Whoops! You're right of course, and I was expecting at least a hole or two. Here's an alternative:

1) Block size adjustments happen at the same time that network difficulty adjusts (every 210,000 tx?)

2) On a block size adjustment, the size either stays the same or is increased by a fixed percentage (say, 10%). This percentage is a baked-in constant requiring a hard fork to change.

3) The block size is increased if more than 50% of the blocks in the previous interval have a sum of transaction fees greater than 50BTC minus the block subsidy. The 50BTC constant and the threshold percentage are baked in.

Example:

A block size adjustment arrives, and the current subsidy is 12.5BTC. The last 210,000 blocks are analyzed, and it is determined that 62% of them have over 37.5BTC in transaction fees. The maximum block size is increased by 10% as a result.

Instead of targeting a fixed percentage of fees (1.5% in my original proposal), this targets a fixed block value (measured in BTC). This scheme still creates scarcity while allowing the max block size to grow. One interesting property is that during growth phases, blocks will reward 50BTC regardless of the subsidy. If transaction volume declines, fees will be reduced. Hopefully this will be the result of Bitcoin gaining purchasing power (correlating roughly to the fiat exchange rate). For this reason, the scheme does not allow the block size to shrink, or else the transaction fees might become too large with respect to purchasing power.

Another desirable property is that a client can display a reasonable upper limit for the default fee given the size of the desired transaction. It is simply 50BTC divided by the block size in bytes, multiplied by the size of the desired transaction.

Someone could mine otherwise empty blocks with enormous looking fees... which, since they mined the block, they get back, costing them nothing.  They could then work to expand the block size for whatever nefarious reason.

I believe this problem is solved with the new proposal. If someone mines a block with a huge fee, it still counts as just one block. This would be a problem if the miner could produce 50% of the blocks in the interval with that property, but this is equivalent to a 51% attack and therefore irrelevant.

The expected behavior of miners and clients is a little harder to analyze than with the fixed fee, can someone help me with a critique?

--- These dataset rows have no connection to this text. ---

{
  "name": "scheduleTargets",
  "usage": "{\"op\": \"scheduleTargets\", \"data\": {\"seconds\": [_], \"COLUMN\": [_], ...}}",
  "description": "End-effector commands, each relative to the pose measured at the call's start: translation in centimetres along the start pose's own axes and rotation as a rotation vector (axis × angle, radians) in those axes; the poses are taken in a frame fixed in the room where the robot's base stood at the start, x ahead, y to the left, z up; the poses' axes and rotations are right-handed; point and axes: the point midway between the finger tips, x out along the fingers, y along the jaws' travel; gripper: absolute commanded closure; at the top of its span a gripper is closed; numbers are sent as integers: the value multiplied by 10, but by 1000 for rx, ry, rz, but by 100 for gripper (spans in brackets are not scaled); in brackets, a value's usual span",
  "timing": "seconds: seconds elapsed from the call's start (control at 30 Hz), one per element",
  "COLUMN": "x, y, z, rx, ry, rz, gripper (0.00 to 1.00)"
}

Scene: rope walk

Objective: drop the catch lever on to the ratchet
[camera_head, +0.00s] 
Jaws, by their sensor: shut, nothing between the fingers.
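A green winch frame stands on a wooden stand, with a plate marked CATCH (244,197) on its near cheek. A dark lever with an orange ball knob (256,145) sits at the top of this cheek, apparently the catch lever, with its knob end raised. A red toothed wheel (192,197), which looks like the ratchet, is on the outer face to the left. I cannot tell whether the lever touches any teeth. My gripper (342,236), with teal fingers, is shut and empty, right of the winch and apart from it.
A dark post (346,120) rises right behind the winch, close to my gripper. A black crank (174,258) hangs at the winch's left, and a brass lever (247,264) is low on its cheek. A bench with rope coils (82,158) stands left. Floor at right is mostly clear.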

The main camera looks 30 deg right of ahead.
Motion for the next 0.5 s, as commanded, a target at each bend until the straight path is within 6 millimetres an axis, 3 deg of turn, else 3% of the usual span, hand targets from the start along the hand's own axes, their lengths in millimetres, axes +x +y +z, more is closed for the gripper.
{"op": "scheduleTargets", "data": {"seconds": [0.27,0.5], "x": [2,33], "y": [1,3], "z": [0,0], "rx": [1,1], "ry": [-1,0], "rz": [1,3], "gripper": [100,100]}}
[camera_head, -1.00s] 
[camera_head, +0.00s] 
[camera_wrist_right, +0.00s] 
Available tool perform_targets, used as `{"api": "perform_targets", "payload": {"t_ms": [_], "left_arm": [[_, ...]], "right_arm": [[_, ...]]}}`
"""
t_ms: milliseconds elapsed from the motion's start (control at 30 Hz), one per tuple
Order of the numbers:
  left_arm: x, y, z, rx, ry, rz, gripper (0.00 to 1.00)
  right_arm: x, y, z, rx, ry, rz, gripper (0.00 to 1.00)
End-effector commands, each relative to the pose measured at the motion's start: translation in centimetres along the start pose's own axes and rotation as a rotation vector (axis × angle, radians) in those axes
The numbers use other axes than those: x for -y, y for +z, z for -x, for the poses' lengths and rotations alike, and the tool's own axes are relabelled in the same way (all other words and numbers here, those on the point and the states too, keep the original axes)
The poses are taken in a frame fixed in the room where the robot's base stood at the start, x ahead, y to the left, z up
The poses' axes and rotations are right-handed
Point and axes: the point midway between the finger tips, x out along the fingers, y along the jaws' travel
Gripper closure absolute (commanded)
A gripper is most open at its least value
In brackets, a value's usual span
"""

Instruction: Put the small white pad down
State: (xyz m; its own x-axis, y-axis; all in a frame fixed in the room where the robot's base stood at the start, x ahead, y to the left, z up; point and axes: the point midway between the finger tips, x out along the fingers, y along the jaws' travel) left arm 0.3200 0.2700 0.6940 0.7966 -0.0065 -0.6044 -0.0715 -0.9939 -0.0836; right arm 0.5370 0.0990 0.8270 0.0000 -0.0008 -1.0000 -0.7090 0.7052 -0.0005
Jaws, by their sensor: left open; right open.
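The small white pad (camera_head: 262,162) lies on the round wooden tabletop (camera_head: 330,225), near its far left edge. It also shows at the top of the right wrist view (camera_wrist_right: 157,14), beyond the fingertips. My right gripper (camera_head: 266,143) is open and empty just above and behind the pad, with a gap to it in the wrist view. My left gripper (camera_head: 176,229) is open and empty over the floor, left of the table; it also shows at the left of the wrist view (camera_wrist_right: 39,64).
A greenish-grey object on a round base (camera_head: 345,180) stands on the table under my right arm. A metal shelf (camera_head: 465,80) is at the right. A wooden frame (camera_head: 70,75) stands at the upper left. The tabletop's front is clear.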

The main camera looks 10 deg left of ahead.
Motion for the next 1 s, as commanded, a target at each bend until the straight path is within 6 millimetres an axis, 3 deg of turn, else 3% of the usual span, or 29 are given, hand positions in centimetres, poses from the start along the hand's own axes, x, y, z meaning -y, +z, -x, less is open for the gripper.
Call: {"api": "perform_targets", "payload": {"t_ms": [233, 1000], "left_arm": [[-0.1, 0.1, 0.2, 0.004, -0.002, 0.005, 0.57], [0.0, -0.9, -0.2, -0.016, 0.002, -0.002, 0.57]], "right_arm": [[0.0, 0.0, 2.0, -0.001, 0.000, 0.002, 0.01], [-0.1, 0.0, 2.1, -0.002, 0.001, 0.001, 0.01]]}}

There is no reason to stick the total reward to 50 BTC because you need to consider the purchasing power. Although we only have 25 BTC block reward at this moment, finding a block now will give you >1000x more in USD than a 50 BTC block in 2009. A future miner may be satisfied with 1 BTC block if it is equivalent to US$10000 of today's purchasing power. However, the purchasing power is not mathematically determined and you cannot put it into the formula.

Also, requiring a total reward of 50BTC means requiring 25BTC in fee NOW. As the typical total tx fee in a block is about 0.25BTC, the fee has to increase by 100x and obviously this will kill the system.